Friday, January 25, 2013
No Breakfast First?
Chapter 3 No Breakfast First?
It's 1985, in gorgeous surf city California, and I'm four years old. There's a party at our condo tonight. I hear mom and dad talking about it. At the moment, I was playing with Skeletor and Grayskull Castle. Skeletor had, of course, captured Gem (rockstar Barbie), and now Shera and Night Rider were coming to the rescue. I had a very active imagination, and an ability to block out everything around me, which is what I was doing right now, because I could hear a fight begin down stairs.
It's not like that was unusual. They were always fighting and it was always ugly. So I just disappeared for a bit into the world where the worse thing I had to face was Skeletor and his diabolical slime machine. I knew that after a while, mom would be running to me for comfort; there was no avoiding that. But I could avoid this.
So into the land of Skeletor I disappeared for an hour or so. And before long, as I predicted, I heard sobs and footsteps headed in my direction and then, from the other end of the house, the front door slammed shut. I quickly tucked Skeletor into my pocket. He would have to get me through this one.
Mom sobbed and squeezed me tight until I thought I would suffocate. I found a happy place in my head. I usually found something comforting to say at the end of it. That was my strength, I guess. I was gifted with compassion, empathy and discernment very young. I had a spiritual awareness that both enabled me and frightened me. I was still way too young to understand and use it properly. But I did my best with mom and she needed me. She carried a lot of hurt both from her past growing up and from her marriage with dad, and she depended on me emotionally. It was a lot of pressure for a four year old. But my mom is a very special and dear woman and I love her deeply. I would do anything for her; to relieve her pain. It's complicated. When she felt better; I was exhausted.
The next thing I remember that day (and I am pretty sure it was the same day) was the party. I was very shy at first meeting, however, once I got to know you, I was very, very goofy. Yes, goofy. I remember this party in particular for several reasons. First, because I was allowed to wear my favorite sweater. I was such a tiny little thing at this time, that I was wearing it like a dress. My recent bout with pnemonia had made all my shirts and sweaters into dresses. This was one of my favorites; with big bright shapes on it. If I remember correctly, it even had shoulder pads. This was the 80's and icons like Madonna, Joan Jett, and believe it or not Twisted Sister were who I looked to for my fashion sense.
Secondly, I remember the drugs. Parents don't expect children so young to remember things that they try so hard to keep hidden; things that they think they have “under control.” They weren't addicts, after all.
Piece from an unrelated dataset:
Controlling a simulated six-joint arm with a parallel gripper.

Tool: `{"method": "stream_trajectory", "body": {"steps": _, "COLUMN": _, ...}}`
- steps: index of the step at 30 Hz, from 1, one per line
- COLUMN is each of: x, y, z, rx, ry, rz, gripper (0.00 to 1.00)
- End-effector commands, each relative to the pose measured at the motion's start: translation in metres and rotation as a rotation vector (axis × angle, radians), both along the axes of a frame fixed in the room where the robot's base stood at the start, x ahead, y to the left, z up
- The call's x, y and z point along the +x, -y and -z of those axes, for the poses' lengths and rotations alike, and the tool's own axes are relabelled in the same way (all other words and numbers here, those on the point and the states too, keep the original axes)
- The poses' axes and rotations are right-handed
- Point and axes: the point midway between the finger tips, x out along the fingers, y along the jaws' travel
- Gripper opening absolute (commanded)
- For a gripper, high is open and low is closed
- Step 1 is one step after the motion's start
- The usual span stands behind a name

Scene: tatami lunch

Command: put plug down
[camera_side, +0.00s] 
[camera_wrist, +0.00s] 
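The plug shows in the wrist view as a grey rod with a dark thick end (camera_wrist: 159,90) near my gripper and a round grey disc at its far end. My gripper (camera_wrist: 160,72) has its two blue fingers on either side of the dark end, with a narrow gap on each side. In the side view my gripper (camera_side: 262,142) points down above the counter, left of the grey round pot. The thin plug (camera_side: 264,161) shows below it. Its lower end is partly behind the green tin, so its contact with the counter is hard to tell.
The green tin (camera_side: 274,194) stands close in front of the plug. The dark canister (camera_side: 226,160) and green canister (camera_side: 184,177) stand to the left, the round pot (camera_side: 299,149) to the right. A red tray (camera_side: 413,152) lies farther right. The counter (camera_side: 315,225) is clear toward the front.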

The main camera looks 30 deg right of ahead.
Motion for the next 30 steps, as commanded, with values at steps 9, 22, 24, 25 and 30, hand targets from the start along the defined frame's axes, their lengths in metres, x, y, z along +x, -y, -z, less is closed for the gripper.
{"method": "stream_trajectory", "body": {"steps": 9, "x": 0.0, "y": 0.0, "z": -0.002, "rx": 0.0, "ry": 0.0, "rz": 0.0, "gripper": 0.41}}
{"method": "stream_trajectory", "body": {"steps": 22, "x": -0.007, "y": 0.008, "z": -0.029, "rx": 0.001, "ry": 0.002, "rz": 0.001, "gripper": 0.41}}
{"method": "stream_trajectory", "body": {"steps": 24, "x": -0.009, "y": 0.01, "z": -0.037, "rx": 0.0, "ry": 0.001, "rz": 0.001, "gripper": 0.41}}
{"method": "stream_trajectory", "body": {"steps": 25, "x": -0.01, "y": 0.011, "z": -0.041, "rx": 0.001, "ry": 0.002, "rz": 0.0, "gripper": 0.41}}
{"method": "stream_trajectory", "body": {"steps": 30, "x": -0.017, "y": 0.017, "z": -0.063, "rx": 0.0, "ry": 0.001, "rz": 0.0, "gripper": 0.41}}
But, as I mentioned before, I was a very spiritually aaware and discrening child. I remember things I think most would not. There was cocaine and pot that night at least. I saw joints, bongs, crack pipes and alcohol. From what I now know, there was more than likely meth as well. I remember my mom drinking, but I know for sure my dad was involved in everything. I could tell at a very young age when he was high. I could read his eyes and behaviour easily. I was afraid of him this way; of his friends. He would never hurt me, but he was unstable and tempermental, when he was usually calm and docile.
Thirdly, I remember that Chris was there. You don't know who Chris is yet. She was a friend of my parent's that I really disliked, so I was less than pleased to see her there. Her daughter Sarah was not there, however, which did please me. Chris, of course was plastered and high and making an idiot of herself as usual.
I believe I was the only child there, which is what led me to come out of my shell a bit. I remember that I jumped up on the coffee table and was dancing to some song. I think it was Kiss “Rock N Roll All Night.” Once I broke out of my shell, I was the life of the party. Mom had to drag me up the stairs one by one to bed. I did not want to go to. Not just because I felt like I was being a brat kid (although I admit to being fully capable of that as an adult), but because I felt as if I needed to somehow protect my mom or stop something from happening, and yet I had no idea how. But, my dad had the ping pong paddle in hand now as a spanking threat. He had not yeat used it, and I didn't want him to. So I wriggled out of mom's grasp and ran off to bed like a good girl.
In bed I pulled my Rainbow Bright quilt grams had made me up over my head and and tried to disappear again.
The next morning I was off to pre-school. I ran to say good bye to my hippie aunt and uncle who lived with us at the time. They were sitting in their room around a bong; eyes as big as saucers. I was four years old, and I remember thinking, “no breakfast first?”